:: Data for processing ::

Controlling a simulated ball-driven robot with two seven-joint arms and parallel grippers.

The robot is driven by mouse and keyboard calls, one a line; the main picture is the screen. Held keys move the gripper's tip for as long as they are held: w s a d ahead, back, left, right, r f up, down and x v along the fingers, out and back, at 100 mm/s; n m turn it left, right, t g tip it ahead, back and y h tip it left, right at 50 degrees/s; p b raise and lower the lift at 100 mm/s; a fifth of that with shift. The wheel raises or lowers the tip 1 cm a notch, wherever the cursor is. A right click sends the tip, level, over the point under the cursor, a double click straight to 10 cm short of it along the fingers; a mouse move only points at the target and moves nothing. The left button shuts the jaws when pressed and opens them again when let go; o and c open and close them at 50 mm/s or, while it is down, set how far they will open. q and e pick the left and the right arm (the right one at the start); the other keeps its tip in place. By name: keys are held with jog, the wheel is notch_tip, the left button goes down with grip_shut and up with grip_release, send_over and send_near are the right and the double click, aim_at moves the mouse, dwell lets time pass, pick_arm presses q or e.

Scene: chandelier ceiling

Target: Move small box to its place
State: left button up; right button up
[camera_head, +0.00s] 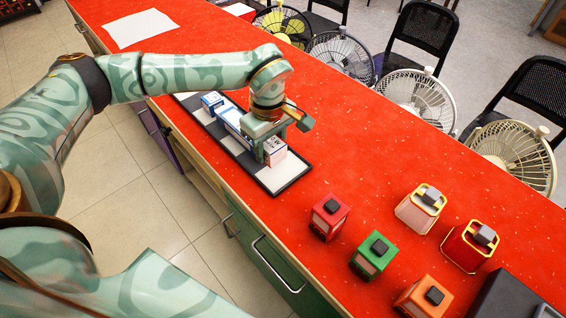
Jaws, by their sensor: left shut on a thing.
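My left gripper (268,148) reaches in from the left over the counter. It is shut on a small white and pale pink box (276,158), which it holds over or in the near part of the black tray (292,184). The fingers cover part of the box, and I cannot tell whether it touches the tray floor. The tray has white compartments. A blue and white box (211,101) and another white and blue box (230,118) stand in its farther part. My right gripper is not in view.
On the red counter (350,130), red (329,217), green (373,256), orange (424,297), pink (420,209) and dark red (468,246) lantern-like blocks stand at lower right. A white sheet (140,29) lies far left. Fans (415,95) and chairs line the far edge.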

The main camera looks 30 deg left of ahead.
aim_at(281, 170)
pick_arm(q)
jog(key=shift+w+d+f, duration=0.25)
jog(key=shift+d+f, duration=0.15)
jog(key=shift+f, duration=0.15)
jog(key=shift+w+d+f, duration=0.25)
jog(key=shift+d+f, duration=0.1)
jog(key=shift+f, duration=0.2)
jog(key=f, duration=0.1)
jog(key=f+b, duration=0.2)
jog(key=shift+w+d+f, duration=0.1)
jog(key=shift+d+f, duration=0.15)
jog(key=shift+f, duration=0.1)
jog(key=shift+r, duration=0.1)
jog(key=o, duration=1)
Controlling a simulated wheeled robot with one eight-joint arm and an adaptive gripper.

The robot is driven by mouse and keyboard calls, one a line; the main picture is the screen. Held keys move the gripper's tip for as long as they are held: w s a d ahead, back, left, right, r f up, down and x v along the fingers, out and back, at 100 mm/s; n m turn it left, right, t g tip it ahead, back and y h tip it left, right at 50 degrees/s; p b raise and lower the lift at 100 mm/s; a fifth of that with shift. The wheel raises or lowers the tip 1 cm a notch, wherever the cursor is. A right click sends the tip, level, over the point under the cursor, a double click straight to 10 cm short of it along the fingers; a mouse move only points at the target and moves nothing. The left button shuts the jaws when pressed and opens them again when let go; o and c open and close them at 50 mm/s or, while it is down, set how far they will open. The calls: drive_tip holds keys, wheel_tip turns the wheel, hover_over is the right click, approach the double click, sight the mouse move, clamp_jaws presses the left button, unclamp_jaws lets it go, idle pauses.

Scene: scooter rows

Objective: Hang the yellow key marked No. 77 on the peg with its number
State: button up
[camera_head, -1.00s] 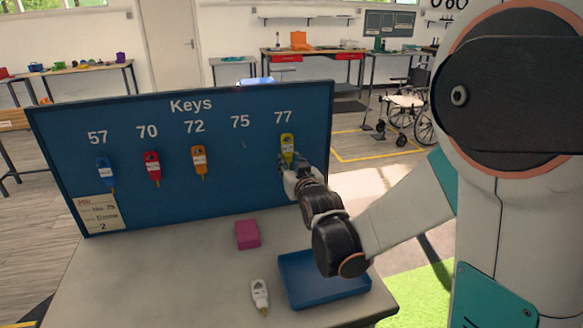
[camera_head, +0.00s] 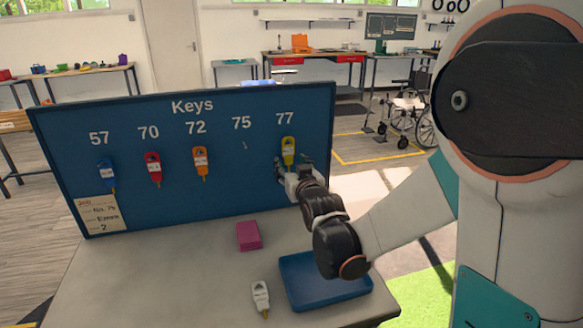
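The yellow key (camera_head: 288,149) hangs upright on the blue key board (camera_head: 225,205) under the number 77. Its peg is hidden behind it. My gripper (camera_head: 292,166) is just below and in front of the key, with its fingers spread apart and nothing seen between them. The key's lower tip is close to the fingers; I cannot tell whether they touch.
A blue key (camera_head: 106,174), a red key (camera_head: 153,167) and an orange key (camera_head: 200,161) hang under 57, 70 and 72. The peg under 75 (camera_head: 244,146) is bare. A white key (camera_head: 260,296), pink box (camera_head: 248,235) and blue tray (camera_head: 323,295) are on the table (camera_head: 180,275).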

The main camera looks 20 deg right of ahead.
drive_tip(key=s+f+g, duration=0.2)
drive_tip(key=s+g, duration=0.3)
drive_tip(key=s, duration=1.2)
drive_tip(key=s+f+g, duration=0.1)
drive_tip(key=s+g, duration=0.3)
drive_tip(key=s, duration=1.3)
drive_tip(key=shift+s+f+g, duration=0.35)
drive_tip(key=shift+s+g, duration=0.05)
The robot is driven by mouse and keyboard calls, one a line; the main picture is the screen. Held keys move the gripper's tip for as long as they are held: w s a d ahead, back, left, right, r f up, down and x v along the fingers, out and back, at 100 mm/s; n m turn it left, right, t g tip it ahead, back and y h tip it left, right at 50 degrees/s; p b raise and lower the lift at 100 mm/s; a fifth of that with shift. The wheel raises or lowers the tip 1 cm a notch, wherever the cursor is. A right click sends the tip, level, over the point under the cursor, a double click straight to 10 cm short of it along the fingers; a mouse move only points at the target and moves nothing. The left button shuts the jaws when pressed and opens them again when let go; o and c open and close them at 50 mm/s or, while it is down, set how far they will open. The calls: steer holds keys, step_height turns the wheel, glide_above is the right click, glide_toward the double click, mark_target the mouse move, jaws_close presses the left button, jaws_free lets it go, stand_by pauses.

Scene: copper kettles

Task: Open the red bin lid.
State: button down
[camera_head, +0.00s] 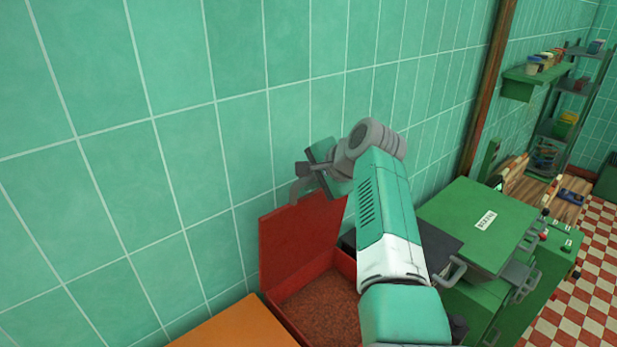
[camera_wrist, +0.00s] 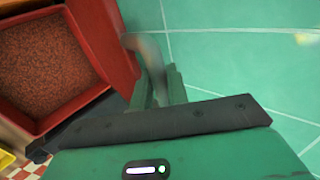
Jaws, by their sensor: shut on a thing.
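The red bin (camera_head: 346,264) stands against the tiled wall, low in the middle of the head view, with brown granular stuff (camera_head: 318,308) inside. Its red lid (camera_head: 290,242) is raised, standing steeply up along the wall side. In the wrist view the open bin (camera_wrist: 18,117) is at the left, and the lid (camera_wrist: 103,38) runs beside it. My gripper (camera_head: 299,183) is at the lid's top edge, close to the wall. In the wrist view my gripper (camera_wrist: 163,88) is shut on the curved grey lid handle (camera_wrist: 146,55), which is blurred. My arm hides part of the bin's right side.
An orange surface (camera_head: 232,326) lies left of the bin. A green cabinet (camera_head: 480,215) with grey handles stands to the right. The green tiled wall (camera_head: 180,170) is close behind my gripper. A shelf (camera_head: 530,80) hangs far right above a checkered floor (camera_head: 590,270).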

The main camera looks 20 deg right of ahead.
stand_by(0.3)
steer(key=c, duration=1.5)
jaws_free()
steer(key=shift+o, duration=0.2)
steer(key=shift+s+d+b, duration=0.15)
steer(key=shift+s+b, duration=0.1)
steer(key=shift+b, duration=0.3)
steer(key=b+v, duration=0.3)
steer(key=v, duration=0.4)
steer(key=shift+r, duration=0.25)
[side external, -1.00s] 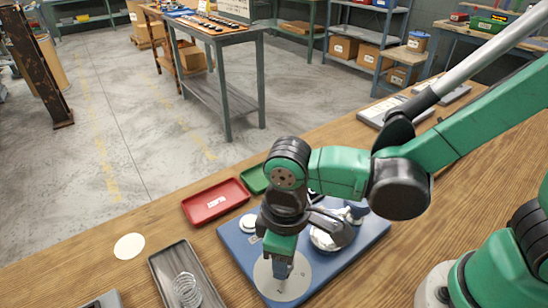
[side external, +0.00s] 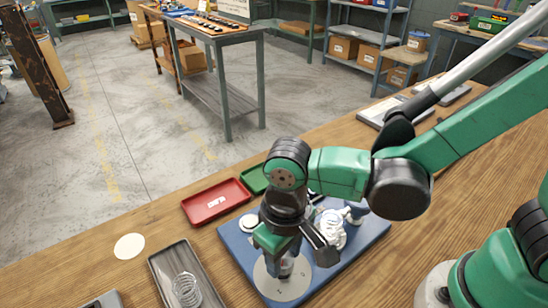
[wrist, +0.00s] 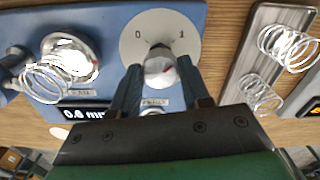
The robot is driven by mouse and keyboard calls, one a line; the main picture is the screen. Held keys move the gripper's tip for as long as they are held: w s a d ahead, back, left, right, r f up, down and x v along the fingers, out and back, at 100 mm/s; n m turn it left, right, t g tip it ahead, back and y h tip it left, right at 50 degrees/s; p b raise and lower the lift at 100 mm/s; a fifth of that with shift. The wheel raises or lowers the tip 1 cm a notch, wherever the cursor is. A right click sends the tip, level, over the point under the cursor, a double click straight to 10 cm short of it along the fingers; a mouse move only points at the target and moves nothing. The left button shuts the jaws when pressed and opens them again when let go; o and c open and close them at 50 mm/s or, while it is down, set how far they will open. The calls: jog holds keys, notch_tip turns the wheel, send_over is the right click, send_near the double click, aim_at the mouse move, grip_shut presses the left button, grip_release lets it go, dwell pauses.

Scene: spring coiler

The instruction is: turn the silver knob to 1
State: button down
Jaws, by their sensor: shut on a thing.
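The silver knob (wrist: 159,66) sits at the middle of a pale round dial (wrist: 137,27) on the blue machine base (wrist: 95,20). The dial carries the marks 0 and 1, with 0 on the left and 1 on the right in the wrist view. My gripper (wrist: 159,76) has one finger on each side of the knob and is shut on it. A little red shows on the knob; I cannot tell exactly where it points. In the side view my gripper (side external: 284,266) reaches down over the dial (side external: 268,286) and mostly hides the knob.
A wire coil (wrist: 46,80) stands at the machine's round silver part, beside a display (wrist: 82,113) that appears to read 0.0 mm. A grey tray (side external: 164,264) holds loose springs (side external: 187,290). Red (side external: 208,210) and green (side external: 252,179) trays lie behind.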

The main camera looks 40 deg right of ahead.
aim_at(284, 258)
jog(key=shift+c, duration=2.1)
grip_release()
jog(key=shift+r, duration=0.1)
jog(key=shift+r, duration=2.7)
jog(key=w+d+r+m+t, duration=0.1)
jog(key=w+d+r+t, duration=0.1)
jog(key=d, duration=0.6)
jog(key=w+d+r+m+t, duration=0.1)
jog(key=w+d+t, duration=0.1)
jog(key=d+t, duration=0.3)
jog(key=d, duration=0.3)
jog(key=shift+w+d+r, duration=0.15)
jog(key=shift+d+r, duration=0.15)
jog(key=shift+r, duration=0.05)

:::

▶ [What needs to be done]
Where a line in the entries holds the word "joint", copy that line.

▶ [Solution to the problem]
Controlling a simulated ball-driven robot with two seven-joint arms and parallel grippers.
Controlling a simulated wheeled robot with one eight-joint arm and an adaptive gripper.

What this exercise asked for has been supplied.